The map keeps alive memories of our first encounters with Mérida properties. Last year seems so long ago — we were babes in the woods. As will happen when you’re exploring new relationships, I had a mad crush on one particular property early on in our search. But in time, as our sophistication grew we started to see fatal flaws, and we realized that some appealing characteristics weren’t as unique as we first thought. We knew we’d have to develop a critical eye to make a smart choice, and not just go all gooey for some pretty exposed beams.

Now that we’ve found a house, I use the house to mark restaurants I want to visit, and I still like to explore neighborhoods, especially when a new property listing appears (yes, I’m already ready to do this again). Or sometimes, I just take a leisurely stroll.

What about the ‘suburbs?’

The lady in the huipil gives it away. If she weren’t there, where would you guess this photo was taken?

Over on Yolisto, there’s an ongoing discussion of Mérida’s neighborhoods. Residents of Campestre seem contented. The freestanding, sometimes eccentric homes up there are often resemble Jersey shore weekend homes. Others have compared the neighborhoods north of Centro to San Diego or south Florida. Not at all what I am looking for! So why do I keep looking up there?

Closer to Centro, I have noticed some pretty-ish homes in Itzimná. I can’t help but notice that some finished homes there are prices under what some Santa Ana ruins are going for.  There’s a bulky Mediterranean-style home, painted pink with white balustrades, there that I’m strangely attracted to, although I’m baffled why a house that scale wouldn’t carve out room for a garage.

Going there would stick me in that model of living (which in my shorthand I’m calling “suburban” but I know that’s not a precise term) that I don’t see for myself. Again, for my New York friends — it’s like shopping for a co-op in Chelsea and buying a ranch in Bergenfield.

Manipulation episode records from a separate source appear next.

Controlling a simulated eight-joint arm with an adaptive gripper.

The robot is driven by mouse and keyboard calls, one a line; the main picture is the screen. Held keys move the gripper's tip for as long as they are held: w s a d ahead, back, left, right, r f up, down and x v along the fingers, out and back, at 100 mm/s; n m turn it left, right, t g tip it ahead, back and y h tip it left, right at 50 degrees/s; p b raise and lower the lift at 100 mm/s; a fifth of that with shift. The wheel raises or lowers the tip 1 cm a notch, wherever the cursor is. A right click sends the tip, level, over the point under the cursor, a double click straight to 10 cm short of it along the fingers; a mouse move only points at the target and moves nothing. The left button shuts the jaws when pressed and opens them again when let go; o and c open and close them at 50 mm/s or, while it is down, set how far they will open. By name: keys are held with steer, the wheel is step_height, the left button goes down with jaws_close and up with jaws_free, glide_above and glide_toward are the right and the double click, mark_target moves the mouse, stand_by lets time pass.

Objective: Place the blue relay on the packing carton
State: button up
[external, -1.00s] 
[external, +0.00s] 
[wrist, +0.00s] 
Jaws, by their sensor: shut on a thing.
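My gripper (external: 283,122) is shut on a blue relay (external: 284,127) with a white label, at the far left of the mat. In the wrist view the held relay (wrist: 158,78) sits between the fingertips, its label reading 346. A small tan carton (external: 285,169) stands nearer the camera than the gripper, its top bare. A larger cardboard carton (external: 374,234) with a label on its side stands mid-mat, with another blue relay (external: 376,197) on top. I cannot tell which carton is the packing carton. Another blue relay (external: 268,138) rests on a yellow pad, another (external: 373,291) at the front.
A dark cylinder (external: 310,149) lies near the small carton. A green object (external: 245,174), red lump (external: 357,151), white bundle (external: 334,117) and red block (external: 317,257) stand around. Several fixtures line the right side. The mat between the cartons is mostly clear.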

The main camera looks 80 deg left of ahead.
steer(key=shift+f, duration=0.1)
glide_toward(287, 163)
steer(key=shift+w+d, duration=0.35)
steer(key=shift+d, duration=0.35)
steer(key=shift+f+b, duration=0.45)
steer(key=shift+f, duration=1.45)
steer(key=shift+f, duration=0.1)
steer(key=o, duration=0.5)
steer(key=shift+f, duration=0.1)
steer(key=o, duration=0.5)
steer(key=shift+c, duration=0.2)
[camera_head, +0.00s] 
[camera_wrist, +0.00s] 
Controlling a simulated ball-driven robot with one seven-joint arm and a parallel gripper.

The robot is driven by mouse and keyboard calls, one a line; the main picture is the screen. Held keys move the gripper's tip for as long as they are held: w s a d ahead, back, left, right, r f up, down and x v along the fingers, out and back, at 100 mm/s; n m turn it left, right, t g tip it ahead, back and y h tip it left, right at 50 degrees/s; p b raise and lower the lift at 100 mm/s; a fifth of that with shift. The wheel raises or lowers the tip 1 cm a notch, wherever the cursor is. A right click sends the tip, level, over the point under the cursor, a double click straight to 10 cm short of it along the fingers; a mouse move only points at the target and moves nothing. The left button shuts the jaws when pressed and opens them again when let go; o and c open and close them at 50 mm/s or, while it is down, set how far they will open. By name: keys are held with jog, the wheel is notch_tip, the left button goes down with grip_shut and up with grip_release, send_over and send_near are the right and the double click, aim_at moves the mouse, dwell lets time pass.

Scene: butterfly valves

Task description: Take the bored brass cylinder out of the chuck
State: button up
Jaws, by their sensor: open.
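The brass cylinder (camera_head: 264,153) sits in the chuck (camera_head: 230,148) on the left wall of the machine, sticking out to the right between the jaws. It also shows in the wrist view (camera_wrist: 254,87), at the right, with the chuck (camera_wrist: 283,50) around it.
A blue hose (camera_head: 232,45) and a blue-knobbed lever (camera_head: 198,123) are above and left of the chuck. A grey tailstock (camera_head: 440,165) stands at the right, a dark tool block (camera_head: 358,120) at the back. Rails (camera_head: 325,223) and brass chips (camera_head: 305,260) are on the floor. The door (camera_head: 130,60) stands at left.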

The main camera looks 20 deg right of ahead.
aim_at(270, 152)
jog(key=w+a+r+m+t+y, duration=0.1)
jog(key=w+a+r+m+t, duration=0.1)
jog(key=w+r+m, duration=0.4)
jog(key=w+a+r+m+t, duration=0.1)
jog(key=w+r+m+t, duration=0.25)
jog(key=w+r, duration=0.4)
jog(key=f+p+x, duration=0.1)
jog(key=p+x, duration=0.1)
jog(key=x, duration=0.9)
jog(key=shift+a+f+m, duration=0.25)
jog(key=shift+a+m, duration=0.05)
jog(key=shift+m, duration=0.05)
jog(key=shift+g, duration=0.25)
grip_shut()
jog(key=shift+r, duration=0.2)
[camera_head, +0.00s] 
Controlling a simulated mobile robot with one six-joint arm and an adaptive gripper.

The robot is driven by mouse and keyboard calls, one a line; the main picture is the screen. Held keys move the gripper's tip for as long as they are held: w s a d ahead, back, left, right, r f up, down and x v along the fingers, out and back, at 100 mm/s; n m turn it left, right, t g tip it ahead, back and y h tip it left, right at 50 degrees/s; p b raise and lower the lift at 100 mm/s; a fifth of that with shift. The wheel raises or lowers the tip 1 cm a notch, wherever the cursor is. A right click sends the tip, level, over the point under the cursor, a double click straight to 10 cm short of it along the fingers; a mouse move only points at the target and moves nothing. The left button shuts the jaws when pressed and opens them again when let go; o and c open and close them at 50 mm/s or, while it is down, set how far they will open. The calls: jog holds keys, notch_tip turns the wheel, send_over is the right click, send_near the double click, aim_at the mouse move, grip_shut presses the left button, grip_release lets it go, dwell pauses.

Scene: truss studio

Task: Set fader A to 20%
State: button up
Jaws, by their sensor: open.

Another person on the expat forum may have found a happy medium. He is “is close enough to enjoy Centro and the wonderful old homes, but not so close that traffic is backed up all day in front of the house. It’s not too much farther to the Circuito de Colonias and is 98% residential. A few corner stores and “Coke & chips windows” on a few houses. Very settled. All the families have lived here for generations, so it is stable, practically zero crime, everyone knows everyone, no one “acts annoying” (like loud music – really!), just laid-back, peaceful, “tranquilo” Merida. It’s great!”

It’s one thing to tolerate streets with heavy traffic, but when buses idle in front of your house, you’ve bought the wrong casa.

Another contributor splits her time between Campestre and Santa Ana. When in Santa Ana, she can no longer ride her bike.

“I enjoyed being walking distance from lots of restaurants and cultural events, and the street life was a lot more interesting than in my much quieter “suburban” neighborhood. However, grocery shopping was a challenge and I didn’t want to ride my bike on the congested streets. I was on a relatively quiet street, but the front door was so close to the street that every time a car zoomed by it seemed to suck the air out of the living room and replace it with exhaust.”

Shopping in Centro is so easy because you’re scouring a three-square-mile area. If I start looking at points north — for wide streets and somewhat better access to those Gulf breezes — my job becomes a lot more complicated.